Wednesday, August 6, 2008

August 6, 2008

           Here is another Blues album cover. This abandoned sign is on Dixie Highway and that massive set of satellite dishes across the road is not a television, satellite or radio dealership. It is a police station. You stop a moment and ponder what defense you would have if such power was ever turned on you. I know this photo breaks the rules of balance and perspective, but I think the power lines draw the eye to a vanishing point off to the left.
           When will I learn to quit working on Dell computers? They use a weird version of Windows that requires even wierder “Hot Fixes”. I spent over 2 hours doing a reinstall today and had to leave it unfinished. Still, I’m the only one whose made any money this week.
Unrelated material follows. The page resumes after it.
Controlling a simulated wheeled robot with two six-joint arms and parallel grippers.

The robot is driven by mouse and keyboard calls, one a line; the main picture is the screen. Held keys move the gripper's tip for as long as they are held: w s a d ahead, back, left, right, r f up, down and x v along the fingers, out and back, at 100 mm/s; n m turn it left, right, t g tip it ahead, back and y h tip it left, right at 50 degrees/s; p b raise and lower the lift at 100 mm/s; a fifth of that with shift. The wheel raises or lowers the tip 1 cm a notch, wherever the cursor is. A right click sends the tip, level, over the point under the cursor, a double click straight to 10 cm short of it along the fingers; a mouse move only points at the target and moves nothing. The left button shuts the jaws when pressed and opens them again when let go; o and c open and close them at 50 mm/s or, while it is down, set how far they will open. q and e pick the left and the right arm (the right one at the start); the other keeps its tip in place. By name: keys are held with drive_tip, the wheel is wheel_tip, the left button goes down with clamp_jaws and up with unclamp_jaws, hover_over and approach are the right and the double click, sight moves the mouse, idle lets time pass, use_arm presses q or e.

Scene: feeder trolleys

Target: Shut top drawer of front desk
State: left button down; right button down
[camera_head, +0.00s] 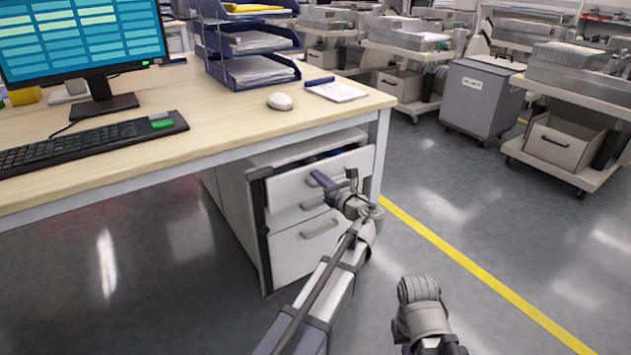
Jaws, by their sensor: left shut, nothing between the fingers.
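A grey-white drawer cabinet (232,205) stands under the right end of the front desk (215,125). Its top drawer (290,191) is pulled out part way, and a strip of its dark inside shows behind the front panel. The lower drawer (298,256) looks closed. My left gripper (338,185) is shut and empty, at the top drawer's front near its handle. I cannot tell whether it touches the panel. My left wrist hides part of the drawer fronts. My right arm shows at the bottom, right of the left arm, but its fingers do not show.
On the desk are a monitor (80,45), a keyboard (90,143), a mouse (280,101), blue paper trays (245,50) and a notepad (337,91). Grey trolleys (555,140) stand at the back right. The floor by the yellow line (470,268) is clear.

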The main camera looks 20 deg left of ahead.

My expenses are also lower than anyone, to a large measure that is because I ride my bike.
           It was a relaxing day, which taxes my policy of reporting the highlights. I did order the Internet cafĂ© software and was very impressed by the RegSoft system. While it still requires a tech-type mind to follow the rules, it is a very well-thought out and mature process. It pauses and asks for confirmation at logical places and fully explains the nature of the decision you are making. I can think of a dozen on-line operations that could learn a lot from RegSoft.
           Wallace’s modem has not arrived yet. I can set up a Westel in five minutes flat but it has to be here. If all goes right, I’ll begin testing the remote system by Friday. My expensive webcams, all identical models, have all ceased working with a cryptic message I can’t decipher. This tells me something in Windows has changed, since nothing else has.
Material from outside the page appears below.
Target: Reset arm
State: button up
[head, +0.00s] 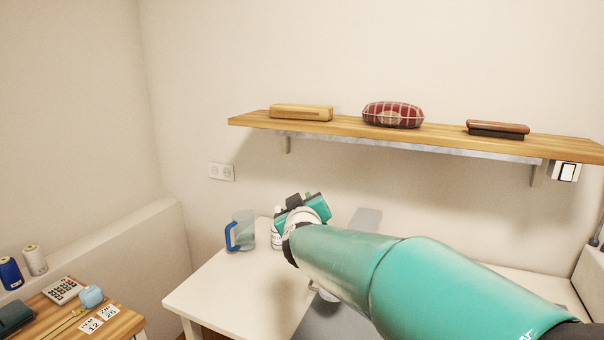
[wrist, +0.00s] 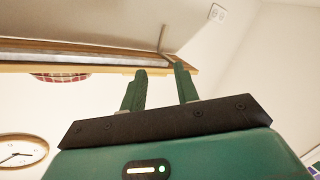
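My arm (head: 400,275) reaches from the lower right over the white table in the head view. My gripper (head: 305,208) is at its far end, above the table's back part and below the wall shelf; its fingers are hard to make out there. In the wrist view my gripper (wrist: 161,72) shows two green fingers apart with nothing between them, so it is open and empty. The fingers appear in front of the shelf end and touch nothing that I can see.
The wooden shelf (head: 350,128) holds a wooden block (head: 301,112), a plaid cushion (head: 392,115) and a brush (head: 497,129). A clear blue-handled jug (head: 242,230) and a white bottle (head: 276,238) stand near my gripper. The table's front left (head: 220,290) is clear.

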           Speaking of low-grade rip-offs (like Windows), Office Depot now seems to sell optical disks only in $30 packages or more. I use them in $8 batches. So I walked out and took a healthy five-mile ride to Big Lots for what I needed. I told you it was a slow day. Millie-Belle has the right idea, curled up under the overhead and hasn’t moved in two hours.
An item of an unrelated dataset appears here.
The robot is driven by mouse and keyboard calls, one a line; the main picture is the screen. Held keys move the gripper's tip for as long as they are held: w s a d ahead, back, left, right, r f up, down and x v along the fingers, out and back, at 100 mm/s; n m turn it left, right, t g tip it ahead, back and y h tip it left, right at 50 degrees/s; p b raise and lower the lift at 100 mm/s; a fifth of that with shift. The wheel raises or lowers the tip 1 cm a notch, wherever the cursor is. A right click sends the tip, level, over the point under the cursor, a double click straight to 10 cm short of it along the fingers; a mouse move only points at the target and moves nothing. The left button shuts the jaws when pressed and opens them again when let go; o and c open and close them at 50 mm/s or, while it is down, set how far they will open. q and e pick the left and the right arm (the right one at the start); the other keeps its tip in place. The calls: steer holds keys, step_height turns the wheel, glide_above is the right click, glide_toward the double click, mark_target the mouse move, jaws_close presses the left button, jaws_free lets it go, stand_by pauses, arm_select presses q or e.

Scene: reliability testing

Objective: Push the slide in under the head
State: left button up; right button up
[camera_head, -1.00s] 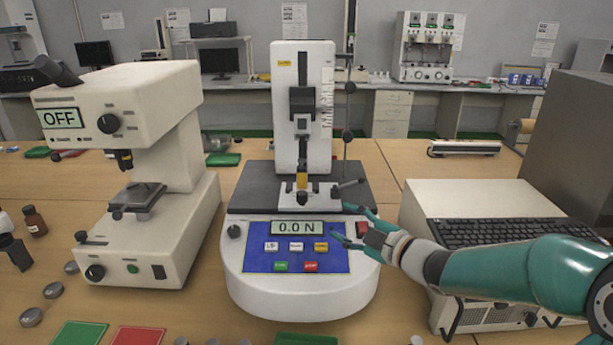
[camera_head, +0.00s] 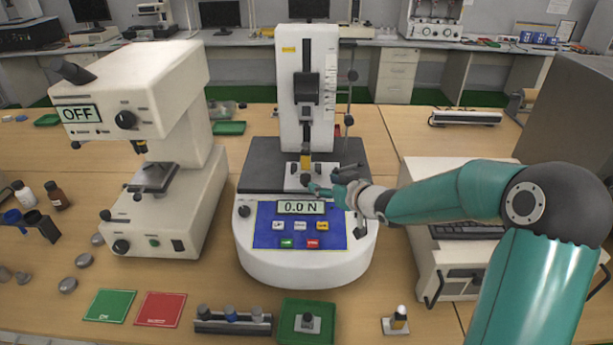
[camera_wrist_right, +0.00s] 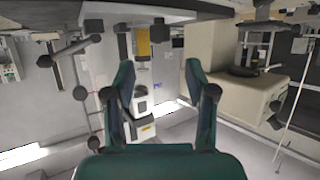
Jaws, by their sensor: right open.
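The force tester (camera_head: 300,262) stands mid-table with a display reading 0.0 N. Its white slide (camera_head: 291,182) lies on the dark base plate (camera_head: 262,165), below the head (camera_head: 307,92) on the column and the yellow-banded tip. A dark knob is at the slide's front. My right gripper (camera_head: 318,187) is at the slide's front right, above the display; whether it touches the slide is unclear. In the right wrist view, which is upside down, my right gripper (camera_wrist_right: 160,75) has its fingers apart with nothing between them, and the slide's pale block (camera_wrist_right: 135,12) is at the top. My left gripper is not in view.
A measuring machine (camera_head: 170,150) showing OFF stands at left. A green mat (camera_head: 110,305), a red mat (camera_head: 160,308), a vial rack (camera_head: 232,321) and a green tray (camera_head: 285,328) lie in front. A pale cabinet (camera_head: 450,260) stands at right.

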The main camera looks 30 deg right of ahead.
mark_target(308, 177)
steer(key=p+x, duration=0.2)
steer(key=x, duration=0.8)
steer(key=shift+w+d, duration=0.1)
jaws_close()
           I’ve noticed a Terabyte backup drive on the market for $200. Give me a moment to imagine 1,000,000,000,000 bytes. One billion kilobytes, or 125 million times larger than my first hard drive. Once these drives hit the 50 Megabyte size, I began to notice the proliferation of drive clutter. I developed an excellent tracking system on top of my filing system to prevent that, but every drive I ever owned soon filled with dormant files, or worse, files too large to fit on a single DVD. Such items tend to sit and do nothing.
           I should price out a Blue Ray burner and the disks. That would make the rest of my equipment obsolete the same moment. Last night I was up past 2:30 A.M. because my current hard drive did not have enough free space to render one of the dog grooming videos. I had to get to the bottom of that and it was music files.
           The audio software I use is Audacity. There are better products but that is the one I trust. Before Audacity, I rarely used more than a quarter of my drive space. However, like all files that contain information that can be edited, Audacity files are far larger than the finished product they produce. I had over 12 GB of this material, the largest single mass of files I’ve ever owned. (This refers to non-video productions. My video files are far larger but are managed and stored on a completely different basis.) Audacity’s primary shortcoming is that only Audacity can read them.
           The frying pan. Allow me to recount part of the tale. Wallace and I don’t have, between us, a large frying pan. Mine is okay for one serving but only the handy microwave has allowed us to eat larger meals at the same time. Talk about a hilarious discussion, two bachelors planning this purchase; I wish I’d had a tape recorder. Nearly an hour later we had concluded “a few things”. The metal has to be thick aluminum with a copper bottom if available, the handle must be wood or non-conductive material, the cavity must be Teflon or ceramic that won’t stick. The size must be a standard, with a matching lid. It must be dishwasher safe and fit in a cupboard. It must not rock when set on the counter nor should liquid pool in the center. In all, it was like two chemists discussing a new dynamite recipe, yet in the end we’ll probably buy whatever is available at the local flea market. It’s the scenario you get when you put an ex-contractor and ex-programmer on the project.
           For years I’ve walked past those aluminum turkey pans saying one day I will learn to use them. That day is tomorrow. Nobody’s ever accused me of being indecisive. The secondary purpose is the gal who is going to show us, not how to cook the thing because anybody can throw something in the oven, but the logistics they don’t tell you in the book. What do you do first? Middle? Last? How far in advance do you begin cooking what? Did I mention besides being a professional chef, Peggy is a published author? Did I entirely neglect to mention that? Well, slap me twice.